The gondola ride to the top was breathtaking, with views of the valley and snow-capped mountains as you look down at the moo cows with their bells ringing as they munch on the grass, a view of the Eiger Glacier where the famous north face is known for many tragedies over the years and with views that can’t be captured by photos.

First cliff walk Grindelwald

Selfie first cliff walk                                                                                                                The Eiger in the background

First cliff walk Platform

Grindelwald below                                                                                                          Town of Grindlewald

If you are ever up this way in Switzerland, Grindelwald is a must do. There are families here with young children and there is plenty to do for the whole family. At the top there is a restaurant for either a sit down or take away meal. A take away would be best with a cold beer or wine and go find yourself a view, take time out and just enjoy.

 

Day 10. 20th August Lucerne

Today was a Chilax day, which means to do stuff all.

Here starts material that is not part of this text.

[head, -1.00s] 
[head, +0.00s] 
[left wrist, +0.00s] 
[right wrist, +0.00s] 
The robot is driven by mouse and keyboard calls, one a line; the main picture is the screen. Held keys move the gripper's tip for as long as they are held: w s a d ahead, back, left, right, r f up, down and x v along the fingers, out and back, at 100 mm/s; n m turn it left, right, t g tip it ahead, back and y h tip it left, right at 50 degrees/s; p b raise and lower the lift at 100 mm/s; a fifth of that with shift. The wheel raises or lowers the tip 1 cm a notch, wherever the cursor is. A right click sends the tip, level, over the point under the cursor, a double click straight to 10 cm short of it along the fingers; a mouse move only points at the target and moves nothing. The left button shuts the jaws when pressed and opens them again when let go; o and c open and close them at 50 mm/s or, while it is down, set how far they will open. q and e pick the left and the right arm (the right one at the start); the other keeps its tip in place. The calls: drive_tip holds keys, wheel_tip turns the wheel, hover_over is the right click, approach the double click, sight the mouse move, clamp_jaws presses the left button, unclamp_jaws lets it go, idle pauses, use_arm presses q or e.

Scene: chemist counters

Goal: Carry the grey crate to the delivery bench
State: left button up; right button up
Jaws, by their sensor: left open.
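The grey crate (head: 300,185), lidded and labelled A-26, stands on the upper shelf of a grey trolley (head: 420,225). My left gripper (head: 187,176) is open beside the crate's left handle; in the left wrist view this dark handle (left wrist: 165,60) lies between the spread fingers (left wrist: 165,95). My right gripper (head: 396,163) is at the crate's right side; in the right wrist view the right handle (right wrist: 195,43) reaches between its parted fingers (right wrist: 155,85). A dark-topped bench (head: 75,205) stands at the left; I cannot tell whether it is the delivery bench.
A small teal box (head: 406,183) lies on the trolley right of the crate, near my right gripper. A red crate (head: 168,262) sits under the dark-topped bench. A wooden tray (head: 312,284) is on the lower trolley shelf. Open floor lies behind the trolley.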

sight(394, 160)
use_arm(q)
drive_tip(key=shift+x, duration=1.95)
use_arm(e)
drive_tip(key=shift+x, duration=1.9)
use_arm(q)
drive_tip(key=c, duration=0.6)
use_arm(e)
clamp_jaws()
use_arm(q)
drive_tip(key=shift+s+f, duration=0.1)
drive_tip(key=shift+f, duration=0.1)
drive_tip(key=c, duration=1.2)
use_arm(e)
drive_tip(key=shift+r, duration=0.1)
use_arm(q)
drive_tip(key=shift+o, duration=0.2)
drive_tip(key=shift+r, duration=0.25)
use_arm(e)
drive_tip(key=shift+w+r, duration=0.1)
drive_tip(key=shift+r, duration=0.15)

On our last day we decided to catch the train into Lucerne and just wander around. At the train station we got chatting to a family from South Carolina who were over here visiting their son in Germany and they have another couple of other children in various places in Europe. He was born in Puerto Rico and moved to New York to live and to raise a family there. The only reason I’m mentioning this is, I know a person following this blog is heading there next year. He said Puerto Rico would have to be one of the most beautiful places to grow up in, very family-oriented and the people are so friendly and virtually no crime and have the best beaches and weather.

Our first stop this morning was to see the Catholic Church (St. Leodegar im Hof) that was completed in 1667 and consecrated in 1677 (declared sacred, actually became a church). Didn’t take many photos as there was a service on.

The next church we stopped at was the Jesuit Church (Jesuitenkirche Lucerne) The inside of this church is so clean, I couldn’t see a cobweb or a dead beetle anywhere; it's as though it was built yesterday and it truly is a grand piece of architecture. The stone masons and the skill of the fresco painters over 350 years ago was amazing, not only in Switzerland but all of Europe. One thing I didn’t know all Jesuits are male!

To the left of the Catholic church is a small but neatly laid-out cemetery. As far as I can tell, it's the St. Leodegar cemetery. I thought it may have just been for priests, but looking closer there are females as well. Were they nuns? I really don’t know, but it fascinated me enough to take a photo

St. Leodegar im Hof Church                                                                                                         St. Leodegar im Hof

Sacred space where noble families were once buried - St. Leodegar Cemetry

Inside the Jesuit church                                                                                          Outside St. Leodegar im Hof Church   

Next stop was the Lucerne Lion Monument. It commemorates the Swiss guards who were killed in the French Revolution when they stormed a palace in Paris. About 760 were killed or slaughtered after surrendering to the French in 1771. Years later a book was written about this and the Swiss were outraged by what they found out, so the Government threw some money together to get this sculptor to sculpt a monument for the fallen into this cliff face. It’s ten meters by six meters in height and very detailed. It’s of a dying lion impaled by a spear covering a shield, the work was completed in 1821. It’s in the setting of an English-style garden.

Lion Monument Lucerne

It was time to eat so we made our way back to the old part of town where all the restaurants are and settled on Mr. Pickwick, it’s an English-style Tavern right on the lake with a great view of the Chapel Bridge.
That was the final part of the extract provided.